Thanks for the explanation @hjoliver ! Yup, we would maintain just the 0mq interface, and the client would have to configure SSH in their end to make sure 0mq tunnel would work.
At NCI there is a firewall between the compute nodes and the cloud system where we run Cylc. The sysadmins have added an exception for ssh communication to the cylc server. Asking for another port or two in the firewall probably wouldn't be an issue, but my understanding is that cylc currently opens a new port for each running suite.
Using polling isn't desirable as the PBS queue system is already rather overloaded, and the sysadmins prefer we don't add to the load on the system.
Tunnelling the 0mq connections over ssh sounds fine to me.
PML too (from mail forum):
We also are using this at PML as we couldn't get direct messaging to work with our cluster.

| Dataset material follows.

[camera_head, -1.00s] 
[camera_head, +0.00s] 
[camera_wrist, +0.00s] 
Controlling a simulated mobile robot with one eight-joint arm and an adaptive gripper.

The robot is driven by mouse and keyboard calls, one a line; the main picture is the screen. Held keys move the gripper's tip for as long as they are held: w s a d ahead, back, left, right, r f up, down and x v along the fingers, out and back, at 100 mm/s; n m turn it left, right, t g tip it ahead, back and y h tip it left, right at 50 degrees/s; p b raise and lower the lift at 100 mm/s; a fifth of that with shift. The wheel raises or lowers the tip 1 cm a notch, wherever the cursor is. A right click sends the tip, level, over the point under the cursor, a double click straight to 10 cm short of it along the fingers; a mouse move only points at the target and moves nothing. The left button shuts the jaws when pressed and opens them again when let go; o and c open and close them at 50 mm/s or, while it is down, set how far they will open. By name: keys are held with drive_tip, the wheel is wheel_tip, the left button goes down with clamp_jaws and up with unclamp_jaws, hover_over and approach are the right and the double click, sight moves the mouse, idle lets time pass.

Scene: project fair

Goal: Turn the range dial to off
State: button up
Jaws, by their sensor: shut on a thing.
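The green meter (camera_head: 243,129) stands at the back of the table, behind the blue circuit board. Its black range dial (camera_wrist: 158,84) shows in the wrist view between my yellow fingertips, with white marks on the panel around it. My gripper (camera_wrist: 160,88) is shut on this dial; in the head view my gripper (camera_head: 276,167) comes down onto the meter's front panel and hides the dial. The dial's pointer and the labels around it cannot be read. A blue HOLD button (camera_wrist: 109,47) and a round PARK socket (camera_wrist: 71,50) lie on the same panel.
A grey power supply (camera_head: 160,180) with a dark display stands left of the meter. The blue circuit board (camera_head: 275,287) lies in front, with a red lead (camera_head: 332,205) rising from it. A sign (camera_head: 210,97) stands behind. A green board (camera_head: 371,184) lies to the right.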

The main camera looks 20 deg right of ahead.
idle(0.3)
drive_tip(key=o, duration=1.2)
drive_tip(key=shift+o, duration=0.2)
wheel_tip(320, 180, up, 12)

We didn't try very hard for more elegant solutions once this worked though so we can probably work out a way without if we take another look.

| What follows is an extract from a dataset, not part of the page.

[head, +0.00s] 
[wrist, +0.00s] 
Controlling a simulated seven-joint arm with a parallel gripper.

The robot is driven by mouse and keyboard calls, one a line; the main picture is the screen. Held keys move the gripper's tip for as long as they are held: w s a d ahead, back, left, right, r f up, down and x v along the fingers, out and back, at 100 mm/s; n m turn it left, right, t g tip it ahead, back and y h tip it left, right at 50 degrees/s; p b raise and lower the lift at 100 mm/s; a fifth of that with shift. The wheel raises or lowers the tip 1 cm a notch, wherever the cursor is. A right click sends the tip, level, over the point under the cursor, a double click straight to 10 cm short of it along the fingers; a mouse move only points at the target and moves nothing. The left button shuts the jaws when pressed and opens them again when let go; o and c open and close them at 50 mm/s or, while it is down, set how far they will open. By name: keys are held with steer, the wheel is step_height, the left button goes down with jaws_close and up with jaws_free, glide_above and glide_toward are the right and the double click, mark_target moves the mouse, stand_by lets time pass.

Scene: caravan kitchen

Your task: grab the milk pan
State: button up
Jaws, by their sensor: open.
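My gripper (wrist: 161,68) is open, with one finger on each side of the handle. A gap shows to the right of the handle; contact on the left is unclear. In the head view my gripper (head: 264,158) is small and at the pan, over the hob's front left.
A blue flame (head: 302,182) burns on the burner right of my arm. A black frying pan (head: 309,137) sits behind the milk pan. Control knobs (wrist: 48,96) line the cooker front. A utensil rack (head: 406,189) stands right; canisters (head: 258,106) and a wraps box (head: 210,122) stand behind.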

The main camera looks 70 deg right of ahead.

@kinow - in light of @ScottWales comment above on number of open ports needed, would "0mq tunnel over ssh" use one port (i.e. a single ssh tunnel for multiple cylc job clients)?
(I suppose cylc-8 "single point of access" hub/proxy would fix the many ports problem (well, "problem"-ish) too, but I don't think we've decided yet for sure if job clients can go via the hub/proxy, or direct to the target workflow service.)
And from @dvalters -
We use this method with many of the Edinburgh Uni servers as I
couldn't seem to get direct messaging configured to work properly. I
guess we could use one-way polling as a fall back...
To be fair, we are not huge Cylc users in the grand scheme of things, but would be nice to keep it as an option if possible. (Saves me an afternoon re-configuring things!)
would "0mq tunnel over ssh" use one port (i.e. a single ssh tunnel for multiple cylc job clients)?
I haven't used 0mq with the SSH tunnel to give 100% certainty it would work @hjoliver , but in theory I believe it should.
Unless they did something different in the way they implemented, it should use a normal SSH tunnel connecting a local TCP socket to a remote TCP socket via SSH. So the only port required to be open in the firewall would be tcp/22 for SSH (though it should be possible to change it too).
Once Python3 is merged, I can play with it using those Docker containers to confirm (and also to learn about this SSH communication method in Cylc, which I haven't used I think).
The ssh tunnel offered by pyzmq has the potential to niceify the problem somewhat, it's pretty easy to implement our own ssh tunnel if necessary (I have already [crudely] done this whilst working on #2966 )
So, how should we proceed here? Can drop this for now, and come back to implement the ssh tunnel solution on top of the finished product if necessary (e.g. if some key sites can't get their system admins to support vanilla cylc-8)?
That would be my default position, but it does not appear to be popular at the moment. So we may just have to put back support for SSH using the old way or document how to do it via SSH tunneling.
Superseded by #3327